# Problem statement
Word for word, transcribe the lines below and drop the pictures.

# Supplied data
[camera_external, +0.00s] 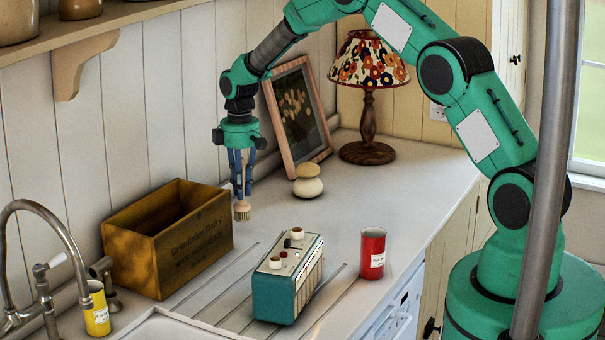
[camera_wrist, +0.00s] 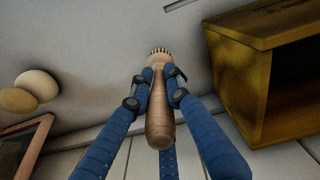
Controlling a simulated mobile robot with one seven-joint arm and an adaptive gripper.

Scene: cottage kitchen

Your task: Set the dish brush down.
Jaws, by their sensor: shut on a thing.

# Correct response
[camera_external, +0.00s] 
[camera_wrist, +0.00s] 
Controlling a simulated mobile robot with one seven-joint arm and an adaptive gripper.

Scene: cottage kitchen

Your task: Set the dish brush down.
Jaws, by their sensor: shut on a thing.

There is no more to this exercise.